L’avant-garde n’en serait pas une si elle ne disposait d’une capacité décisionnelle supérieure à celle de l’actuelle UE. Cela implique la généralisation des décisions à la majorité qualifiée. Tout pays désireux de participer à l’avant-garde devrait accepter ce principe.
L’utilisation systématique des procédures de différenciation positive prévues dans les traités, coopération renforcée, coopération structurée pour la défense préparerait une phase ultérieure, celle d’une union politique réunissant les pays participant à ces diverses coopérations. Cette union qui devrait être ratifiée par referendum comprendrait les pays dont la réponse aurait été positive.
Plutôt que de multiplier les institutions, il devrait être possible de faire vivre l’avant-garde et même l’union politique appelée à lui succéder au moyen des institutions actuelles. Cela supposerait sans doute la possibilité pour le Parlement de siéger en formation restreinte ne comprenant que les députés de pays appartenant à l’avant-garde. Le problème ne devrait pas se poser pour la Commission et pour la Cour de Justice dont les membres sont indépendants des Etats. Une modification du mode de désignation (par le président et approbation du Parlement) et une réduction du nombre des commissaires permettrait de pallier le risque de confusion tout en maintenant un lien étroit avec les Etats ne participant pas à l’avant-garde.

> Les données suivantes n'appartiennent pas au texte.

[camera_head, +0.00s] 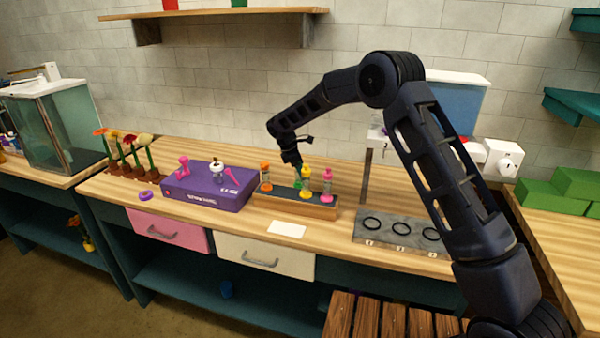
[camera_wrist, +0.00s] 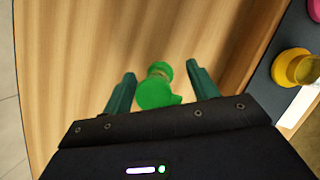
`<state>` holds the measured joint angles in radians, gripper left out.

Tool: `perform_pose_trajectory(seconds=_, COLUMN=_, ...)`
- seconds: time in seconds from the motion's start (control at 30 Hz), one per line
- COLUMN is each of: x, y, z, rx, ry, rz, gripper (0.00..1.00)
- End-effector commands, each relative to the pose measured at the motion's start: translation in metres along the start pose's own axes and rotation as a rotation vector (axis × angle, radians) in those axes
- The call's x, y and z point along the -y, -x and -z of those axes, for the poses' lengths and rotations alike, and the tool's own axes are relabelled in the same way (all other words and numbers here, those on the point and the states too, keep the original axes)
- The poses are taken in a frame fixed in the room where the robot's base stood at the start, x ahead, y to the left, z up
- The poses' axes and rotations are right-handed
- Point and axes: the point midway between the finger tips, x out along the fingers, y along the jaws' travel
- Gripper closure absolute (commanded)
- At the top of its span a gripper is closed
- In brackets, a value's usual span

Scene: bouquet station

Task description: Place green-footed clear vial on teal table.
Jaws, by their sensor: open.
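The green-footed clear vial shows in the wrist view (camera_wrist: 157,92) as green end pieces with a short see-through part between them. It lies between the two fingertips of my gripper (camera_wrist: 161,82), which is open with a gap on each side. The wrist view shows bare wood around the vial and the rack off to the right. No teal tabletop is clear; the benches have teal bodies (camera_head: 110,240) under wooden tops.
The rack (camera_head: 285,202) holds orange (camera_head: 265,178), yellow (camera_head: 307,182) and pink (camera_head: 327,186) vials close by. A purple box (camera_head: 205,190) stands left. A grey plate with rings (camera_head: 385,232) lies right. Teal shelves (camera_head: 575,107) hang at the far right.

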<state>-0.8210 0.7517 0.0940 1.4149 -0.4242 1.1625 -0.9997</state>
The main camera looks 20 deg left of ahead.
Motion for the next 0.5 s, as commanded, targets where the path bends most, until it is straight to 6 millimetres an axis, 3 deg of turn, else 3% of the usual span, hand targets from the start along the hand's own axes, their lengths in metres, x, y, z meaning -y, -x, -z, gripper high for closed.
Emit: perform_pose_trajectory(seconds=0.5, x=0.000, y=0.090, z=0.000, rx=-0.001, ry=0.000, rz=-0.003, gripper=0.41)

Enfin la défense devrait être le plus possible intégrée aux autres domaines d’intégration. Une défense européenne ne se conçoit qu’au service d’une politique européenne. Elle ne peut s’abstraire des autres aspects des relations extérieures de l’Union. C’est pourquoi la conclusion d’accords ad hoc avec le  Royaume-Uni devrait être préférée aux projets parfois évoqués de traité sans lien avec les autres politiques.